● Problem statement: What is needed is an exact copy of the lines from the line containing "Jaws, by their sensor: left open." to the line containing "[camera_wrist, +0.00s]", both lines included, and nothing else.

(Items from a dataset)
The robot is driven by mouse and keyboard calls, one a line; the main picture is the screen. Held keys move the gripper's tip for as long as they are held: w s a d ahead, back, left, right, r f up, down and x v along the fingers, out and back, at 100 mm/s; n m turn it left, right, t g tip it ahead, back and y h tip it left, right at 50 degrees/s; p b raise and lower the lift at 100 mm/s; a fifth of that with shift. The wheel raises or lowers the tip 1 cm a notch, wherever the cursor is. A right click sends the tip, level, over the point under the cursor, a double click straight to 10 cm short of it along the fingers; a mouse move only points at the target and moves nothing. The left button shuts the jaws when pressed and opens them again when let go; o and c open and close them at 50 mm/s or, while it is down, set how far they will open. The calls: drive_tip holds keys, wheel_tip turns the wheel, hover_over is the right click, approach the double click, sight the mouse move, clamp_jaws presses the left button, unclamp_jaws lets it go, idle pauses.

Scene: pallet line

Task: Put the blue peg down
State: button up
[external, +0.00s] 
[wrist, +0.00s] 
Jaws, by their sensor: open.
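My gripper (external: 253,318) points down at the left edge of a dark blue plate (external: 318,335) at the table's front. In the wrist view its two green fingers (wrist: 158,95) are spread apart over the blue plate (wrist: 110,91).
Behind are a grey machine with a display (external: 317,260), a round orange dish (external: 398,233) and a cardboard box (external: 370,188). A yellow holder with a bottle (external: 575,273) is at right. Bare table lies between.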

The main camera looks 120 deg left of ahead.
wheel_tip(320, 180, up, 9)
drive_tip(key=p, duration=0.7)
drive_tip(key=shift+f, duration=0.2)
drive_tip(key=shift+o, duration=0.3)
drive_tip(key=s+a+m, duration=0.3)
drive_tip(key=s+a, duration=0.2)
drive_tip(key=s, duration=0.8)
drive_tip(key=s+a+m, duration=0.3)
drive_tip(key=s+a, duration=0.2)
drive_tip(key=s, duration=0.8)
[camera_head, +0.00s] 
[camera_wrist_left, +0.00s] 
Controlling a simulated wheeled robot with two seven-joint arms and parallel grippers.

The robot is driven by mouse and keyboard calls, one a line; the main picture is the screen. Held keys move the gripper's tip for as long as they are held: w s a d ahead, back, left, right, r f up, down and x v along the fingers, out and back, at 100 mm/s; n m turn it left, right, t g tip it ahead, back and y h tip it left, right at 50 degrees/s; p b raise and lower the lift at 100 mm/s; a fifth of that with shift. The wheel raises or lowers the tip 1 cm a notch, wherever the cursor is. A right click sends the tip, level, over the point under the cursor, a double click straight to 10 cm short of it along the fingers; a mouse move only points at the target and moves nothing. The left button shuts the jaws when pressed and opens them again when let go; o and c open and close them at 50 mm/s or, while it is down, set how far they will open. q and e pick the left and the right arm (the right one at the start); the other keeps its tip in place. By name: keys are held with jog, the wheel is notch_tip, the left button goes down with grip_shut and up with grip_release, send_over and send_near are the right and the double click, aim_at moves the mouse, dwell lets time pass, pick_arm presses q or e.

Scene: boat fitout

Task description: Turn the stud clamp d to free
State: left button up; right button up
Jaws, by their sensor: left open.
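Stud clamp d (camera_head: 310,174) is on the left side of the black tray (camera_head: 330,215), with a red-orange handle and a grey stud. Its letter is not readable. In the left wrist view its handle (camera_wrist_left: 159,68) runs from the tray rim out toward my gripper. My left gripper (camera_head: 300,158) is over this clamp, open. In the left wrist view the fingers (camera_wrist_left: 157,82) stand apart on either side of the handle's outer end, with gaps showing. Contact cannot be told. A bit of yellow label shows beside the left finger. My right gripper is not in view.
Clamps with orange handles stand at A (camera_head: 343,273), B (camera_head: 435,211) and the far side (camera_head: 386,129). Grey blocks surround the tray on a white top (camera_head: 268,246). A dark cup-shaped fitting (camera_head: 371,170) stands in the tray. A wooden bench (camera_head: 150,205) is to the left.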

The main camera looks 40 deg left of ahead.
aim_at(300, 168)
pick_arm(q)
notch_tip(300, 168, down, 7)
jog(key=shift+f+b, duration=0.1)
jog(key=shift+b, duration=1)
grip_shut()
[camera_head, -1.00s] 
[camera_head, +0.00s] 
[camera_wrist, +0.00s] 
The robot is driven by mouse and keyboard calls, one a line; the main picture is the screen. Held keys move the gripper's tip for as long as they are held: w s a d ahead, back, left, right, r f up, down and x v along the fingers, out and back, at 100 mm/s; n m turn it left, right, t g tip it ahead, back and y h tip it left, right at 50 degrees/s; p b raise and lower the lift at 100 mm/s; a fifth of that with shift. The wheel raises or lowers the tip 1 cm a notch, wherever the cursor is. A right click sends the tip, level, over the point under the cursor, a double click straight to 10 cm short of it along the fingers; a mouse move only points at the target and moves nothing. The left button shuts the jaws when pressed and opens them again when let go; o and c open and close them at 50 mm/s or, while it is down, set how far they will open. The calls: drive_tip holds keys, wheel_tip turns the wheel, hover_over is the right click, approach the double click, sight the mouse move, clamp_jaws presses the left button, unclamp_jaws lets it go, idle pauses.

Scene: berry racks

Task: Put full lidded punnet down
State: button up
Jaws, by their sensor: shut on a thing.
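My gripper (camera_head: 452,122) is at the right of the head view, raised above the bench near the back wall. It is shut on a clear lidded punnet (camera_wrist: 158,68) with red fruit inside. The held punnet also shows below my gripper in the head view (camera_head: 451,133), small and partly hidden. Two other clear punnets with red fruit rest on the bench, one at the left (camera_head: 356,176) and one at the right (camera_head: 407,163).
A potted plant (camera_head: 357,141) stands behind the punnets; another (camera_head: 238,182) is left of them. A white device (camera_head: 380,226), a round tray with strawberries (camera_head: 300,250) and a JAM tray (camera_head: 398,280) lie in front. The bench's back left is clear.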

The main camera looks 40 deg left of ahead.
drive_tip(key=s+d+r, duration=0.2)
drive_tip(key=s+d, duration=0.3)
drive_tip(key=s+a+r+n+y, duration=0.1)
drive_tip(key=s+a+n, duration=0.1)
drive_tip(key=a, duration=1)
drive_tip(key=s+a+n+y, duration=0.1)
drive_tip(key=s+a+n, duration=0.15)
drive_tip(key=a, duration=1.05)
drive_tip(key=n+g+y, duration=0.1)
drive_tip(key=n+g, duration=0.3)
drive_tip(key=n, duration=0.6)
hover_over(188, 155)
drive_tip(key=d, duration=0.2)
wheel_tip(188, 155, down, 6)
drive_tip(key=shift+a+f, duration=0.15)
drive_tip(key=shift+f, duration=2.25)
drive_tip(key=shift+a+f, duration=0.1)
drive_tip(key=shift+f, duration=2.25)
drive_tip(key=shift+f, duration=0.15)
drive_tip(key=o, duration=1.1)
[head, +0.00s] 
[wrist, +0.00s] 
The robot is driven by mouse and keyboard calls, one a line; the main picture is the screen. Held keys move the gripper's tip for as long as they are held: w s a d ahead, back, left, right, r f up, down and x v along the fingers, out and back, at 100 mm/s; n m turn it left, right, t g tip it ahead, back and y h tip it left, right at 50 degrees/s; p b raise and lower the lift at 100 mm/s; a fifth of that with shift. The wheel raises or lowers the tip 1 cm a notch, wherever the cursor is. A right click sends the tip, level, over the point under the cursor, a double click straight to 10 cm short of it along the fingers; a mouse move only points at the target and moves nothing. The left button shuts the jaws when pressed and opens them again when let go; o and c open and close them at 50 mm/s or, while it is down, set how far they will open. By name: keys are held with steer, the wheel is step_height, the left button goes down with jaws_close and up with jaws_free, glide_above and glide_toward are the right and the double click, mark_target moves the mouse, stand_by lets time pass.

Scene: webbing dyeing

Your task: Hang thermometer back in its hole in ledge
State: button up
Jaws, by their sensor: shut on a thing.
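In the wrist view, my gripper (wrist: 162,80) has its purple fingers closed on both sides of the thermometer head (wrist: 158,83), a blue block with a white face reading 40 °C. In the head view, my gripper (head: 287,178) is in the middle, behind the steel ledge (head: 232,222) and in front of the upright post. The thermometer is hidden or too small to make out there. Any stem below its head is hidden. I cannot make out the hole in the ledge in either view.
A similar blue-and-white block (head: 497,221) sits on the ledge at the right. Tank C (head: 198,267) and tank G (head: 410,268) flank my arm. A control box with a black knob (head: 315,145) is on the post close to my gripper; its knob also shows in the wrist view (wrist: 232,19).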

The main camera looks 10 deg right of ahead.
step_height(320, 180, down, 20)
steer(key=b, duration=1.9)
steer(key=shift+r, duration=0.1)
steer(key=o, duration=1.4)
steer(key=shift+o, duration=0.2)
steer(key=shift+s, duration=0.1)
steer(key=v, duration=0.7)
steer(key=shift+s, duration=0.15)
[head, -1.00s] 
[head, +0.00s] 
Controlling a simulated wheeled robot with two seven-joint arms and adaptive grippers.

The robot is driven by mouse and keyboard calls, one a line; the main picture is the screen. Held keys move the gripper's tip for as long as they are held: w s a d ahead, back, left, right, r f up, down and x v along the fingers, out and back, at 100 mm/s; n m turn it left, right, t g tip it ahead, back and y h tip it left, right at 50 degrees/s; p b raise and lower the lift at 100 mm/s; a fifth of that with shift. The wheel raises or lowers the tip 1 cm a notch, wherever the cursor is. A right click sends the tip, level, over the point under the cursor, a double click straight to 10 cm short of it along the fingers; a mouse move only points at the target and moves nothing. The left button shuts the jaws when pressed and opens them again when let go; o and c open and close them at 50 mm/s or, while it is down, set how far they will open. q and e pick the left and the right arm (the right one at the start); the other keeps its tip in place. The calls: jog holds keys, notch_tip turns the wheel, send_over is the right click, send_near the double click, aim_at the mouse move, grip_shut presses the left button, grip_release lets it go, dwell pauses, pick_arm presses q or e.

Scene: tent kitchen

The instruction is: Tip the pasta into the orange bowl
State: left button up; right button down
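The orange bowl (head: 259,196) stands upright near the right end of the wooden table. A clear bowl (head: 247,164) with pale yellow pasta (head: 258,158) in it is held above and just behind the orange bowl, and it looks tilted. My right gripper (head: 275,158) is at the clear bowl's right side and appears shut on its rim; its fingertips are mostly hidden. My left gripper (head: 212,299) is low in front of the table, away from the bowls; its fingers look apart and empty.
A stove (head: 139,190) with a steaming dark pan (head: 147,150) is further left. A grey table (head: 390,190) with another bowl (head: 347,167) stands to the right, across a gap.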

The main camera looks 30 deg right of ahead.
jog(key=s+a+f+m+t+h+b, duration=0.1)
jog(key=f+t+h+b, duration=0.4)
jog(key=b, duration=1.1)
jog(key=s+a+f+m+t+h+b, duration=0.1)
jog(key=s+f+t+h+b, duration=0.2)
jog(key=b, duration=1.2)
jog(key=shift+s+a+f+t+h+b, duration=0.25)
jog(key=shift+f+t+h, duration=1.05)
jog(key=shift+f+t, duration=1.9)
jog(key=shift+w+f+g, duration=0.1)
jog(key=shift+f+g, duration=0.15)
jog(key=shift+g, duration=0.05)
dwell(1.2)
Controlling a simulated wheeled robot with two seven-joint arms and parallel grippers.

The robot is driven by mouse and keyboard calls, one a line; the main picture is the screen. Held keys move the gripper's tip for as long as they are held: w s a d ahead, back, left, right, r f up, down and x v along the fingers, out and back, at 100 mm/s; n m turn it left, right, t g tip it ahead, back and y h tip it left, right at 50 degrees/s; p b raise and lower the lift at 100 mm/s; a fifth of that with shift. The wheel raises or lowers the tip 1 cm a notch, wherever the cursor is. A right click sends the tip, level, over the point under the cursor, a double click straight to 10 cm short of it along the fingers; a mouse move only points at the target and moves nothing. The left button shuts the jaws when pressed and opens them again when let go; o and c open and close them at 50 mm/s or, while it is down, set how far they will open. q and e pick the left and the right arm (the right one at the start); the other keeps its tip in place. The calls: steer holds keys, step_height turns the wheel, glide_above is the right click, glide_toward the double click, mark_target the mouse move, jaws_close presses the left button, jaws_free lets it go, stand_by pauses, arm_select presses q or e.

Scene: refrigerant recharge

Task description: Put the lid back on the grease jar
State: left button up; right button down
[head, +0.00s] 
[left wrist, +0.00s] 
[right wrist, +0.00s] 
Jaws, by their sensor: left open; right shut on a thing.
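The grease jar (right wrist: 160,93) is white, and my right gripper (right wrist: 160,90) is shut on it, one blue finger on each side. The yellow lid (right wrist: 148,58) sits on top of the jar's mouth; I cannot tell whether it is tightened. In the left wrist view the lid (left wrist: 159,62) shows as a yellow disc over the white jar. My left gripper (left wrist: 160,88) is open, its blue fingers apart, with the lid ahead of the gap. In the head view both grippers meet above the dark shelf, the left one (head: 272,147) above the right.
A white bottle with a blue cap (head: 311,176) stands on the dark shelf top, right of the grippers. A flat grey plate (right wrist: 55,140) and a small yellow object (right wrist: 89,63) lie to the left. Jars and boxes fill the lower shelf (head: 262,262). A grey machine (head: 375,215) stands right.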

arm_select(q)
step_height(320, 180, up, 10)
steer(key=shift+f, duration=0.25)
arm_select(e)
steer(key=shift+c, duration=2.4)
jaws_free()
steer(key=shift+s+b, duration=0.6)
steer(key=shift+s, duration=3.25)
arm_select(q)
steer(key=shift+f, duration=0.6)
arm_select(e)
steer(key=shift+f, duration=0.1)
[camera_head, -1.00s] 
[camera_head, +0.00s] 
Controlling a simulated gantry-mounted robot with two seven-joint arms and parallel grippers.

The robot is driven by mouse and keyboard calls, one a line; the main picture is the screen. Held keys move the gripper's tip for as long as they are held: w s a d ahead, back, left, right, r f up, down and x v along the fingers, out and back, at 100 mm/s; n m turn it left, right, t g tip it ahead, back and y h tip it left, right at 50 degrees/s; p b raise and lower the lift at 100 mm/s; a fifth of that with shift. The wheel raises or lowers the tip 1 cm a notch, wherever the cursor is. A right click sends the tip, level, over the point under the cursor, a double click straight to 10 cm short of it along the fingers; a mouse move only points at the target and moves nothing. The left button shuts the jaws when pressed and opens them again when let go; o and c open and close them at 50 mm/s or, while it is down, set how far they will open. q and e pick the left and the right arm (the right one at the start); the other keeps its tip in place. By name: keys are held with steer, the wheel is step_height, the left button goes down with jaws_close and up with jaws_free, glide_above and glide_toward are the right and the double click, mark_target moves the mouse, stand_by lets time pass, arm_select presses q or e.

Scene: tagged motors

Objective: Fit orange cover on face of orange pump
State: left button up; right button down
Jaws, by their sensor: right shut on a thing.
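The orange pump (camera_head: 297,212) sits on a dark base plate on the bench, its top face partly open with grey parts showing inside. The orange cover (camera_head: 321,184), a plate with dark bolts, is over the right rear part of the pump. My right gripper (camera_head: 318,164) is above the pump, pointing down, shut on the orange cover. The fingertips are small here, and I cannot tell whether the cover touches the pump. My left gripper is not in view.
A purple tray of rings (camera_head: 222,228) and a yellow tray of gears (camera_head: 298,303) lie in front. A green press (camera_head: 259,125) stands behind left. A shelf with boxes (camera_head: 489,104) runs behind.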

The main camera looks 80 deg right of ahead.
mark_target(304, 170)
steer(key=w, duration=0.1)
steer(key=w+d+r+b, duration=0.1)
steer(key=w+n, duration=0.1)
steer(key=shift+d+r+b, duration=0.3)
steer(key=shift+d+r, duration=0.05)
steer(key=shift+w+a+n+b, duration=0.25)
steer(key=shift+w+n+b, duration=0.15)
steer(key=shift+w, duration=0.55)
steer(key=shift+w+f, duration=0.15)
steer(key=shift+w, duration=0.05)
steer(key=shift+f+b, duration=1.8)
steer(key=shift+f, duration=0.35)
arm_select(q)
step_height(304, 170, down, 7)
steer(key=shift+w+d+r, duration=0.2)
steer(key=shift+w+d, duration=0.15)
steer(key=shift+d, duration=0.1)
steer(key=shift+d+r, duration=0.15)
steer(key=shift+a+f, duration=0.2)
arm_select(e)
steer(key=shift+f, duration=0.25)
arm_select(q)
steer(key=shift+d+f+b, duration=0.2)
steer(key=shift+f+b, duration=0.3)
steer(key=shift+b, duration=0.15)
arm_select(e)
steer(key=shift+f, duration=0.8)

● Solution for this problem:
Jaws, by their sensor: left open.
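Stud clamp d (camera_head: 310,174) is on the left side of the black tray (camera_head: 330,215), with a red-orange handle and a grey stud. Its letter is not readable. In the left wrist view its handle (camera_wrist_left: 159,68) runs from the tray rim out toward my gripper. My left gripper (camera_head: 300,158) is over this clamp, open. In the left wrist view the fingers (camera_wrist_left: 157,82) stand apart on either side of the handle's outer end, with gaps showing. Contact cannot be told. A bit of yellow label shows beside the left finger. My right gripper is not in view.
Clamps with orange handles stand at A (camera_head: 343,273), B (camera_head: 435,211) and the far side (camera_head: 386,129). Grey blocks surround the tray on a white top (camera_head: 268,246). A dark cup-shaped fitting (camera_head: 371,170) stands in the tray. A wooden bench (camera_head: 150,205) is to the left.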

The main camera looks 40 deg left of ahead.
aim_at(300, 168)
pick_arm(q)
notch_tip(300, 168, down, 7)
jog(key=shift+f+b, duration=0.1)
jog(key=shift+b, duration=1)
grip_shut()
[camera_head, -1.00s] 
[camera_head, +0.00s] 
[camera_wrist, +0.00s] 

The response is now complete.